Two weeks ago, we were being told that Universal was about to do something almost unheard of these days with Christopher Nolan’s “The Odyssey.”
The story, first pushed by The Hollywood Reporter and then repeated everywhere else, was that there would be no influencer screenings and that actual film critics would be the first to see the movie. After years of studios letting social media hype drown out real criticism, it sounded almost too good to be true.
Turns out, it was.
Those first reactions are still going to come from the same junket crowd that’s been part of the studio marketing machine. Whether you call them influencers, creators, entertainment reporters, funkos, or whatever the latest label is, it’s the same formula we’ve seen over and over again.
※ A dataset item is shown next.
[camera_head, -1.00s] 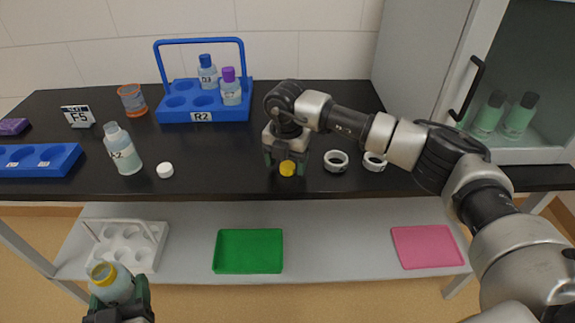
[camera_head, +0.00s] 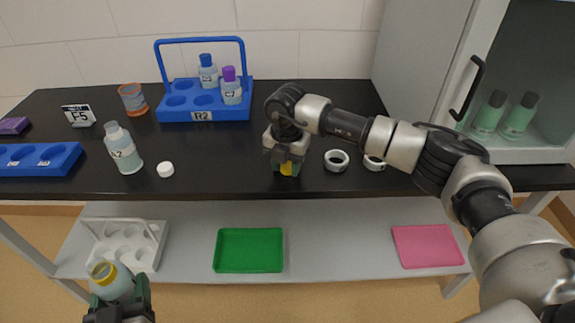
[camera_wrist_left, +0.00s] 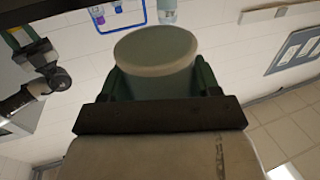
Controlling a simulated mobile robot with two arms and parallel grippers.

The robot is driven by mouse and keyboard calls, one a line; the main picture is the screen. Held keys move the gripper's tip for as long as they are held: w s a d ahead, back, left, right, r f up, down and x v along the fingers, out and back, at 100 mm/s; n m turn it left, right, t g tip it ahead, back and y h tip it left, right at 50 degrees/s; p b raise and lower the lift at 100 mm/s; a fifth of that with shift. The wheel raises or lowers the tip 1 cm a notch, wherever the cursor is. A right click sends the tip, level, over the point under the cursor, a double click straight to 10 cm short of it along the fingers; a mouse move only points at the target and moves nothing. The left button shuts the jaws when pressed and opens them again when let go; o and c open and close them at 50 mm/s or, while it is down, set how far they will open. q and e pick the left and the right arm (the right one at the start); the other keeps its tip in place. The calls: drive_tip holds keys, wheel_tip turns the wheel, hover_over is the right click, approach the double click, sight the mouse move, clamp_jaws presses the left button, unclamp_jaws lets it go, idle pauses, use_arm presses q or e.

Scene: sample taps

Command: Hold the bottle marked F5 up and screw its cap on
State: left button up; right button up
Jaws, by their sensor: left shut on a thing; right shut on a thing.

The influencer-infused social media reactions will hit first, tomorrow afternoon, July 6, while most real film critics won’t even see “The Odyssey” until the night of Monday, July 13 — that’s when I’ll also be seeing it. Reviews won’t be published until Wednesday, a day before the film opens with previews. So much for critics getting the first word.
Which is why that original narrative now looks pretty ridiculous. We were led to believe Universal was breaking away from the influencer-first model, when in reality they’ve just dressed it up differently. The end result is exactly the same. Expect glowing first reactions tomorrow to dominate the conversation, probably some “masterpiece” labeling, all making it sound like “The Odyssey” is the next “Lawrence of Arabia.”
As for how that original “no-influencers” story spread so quickly, I’ll let readers draw their own conclusions. The trades don’t usually stumble into narratives that happen to make a studio look great without some help along the way. Maybe it was optimistic reporting. Maybe it was clever studio messaging. Either way, the “critics first” angle clearly didn’t pan out. The marketing machine won again—it just found a different way to sell the exact same rollout.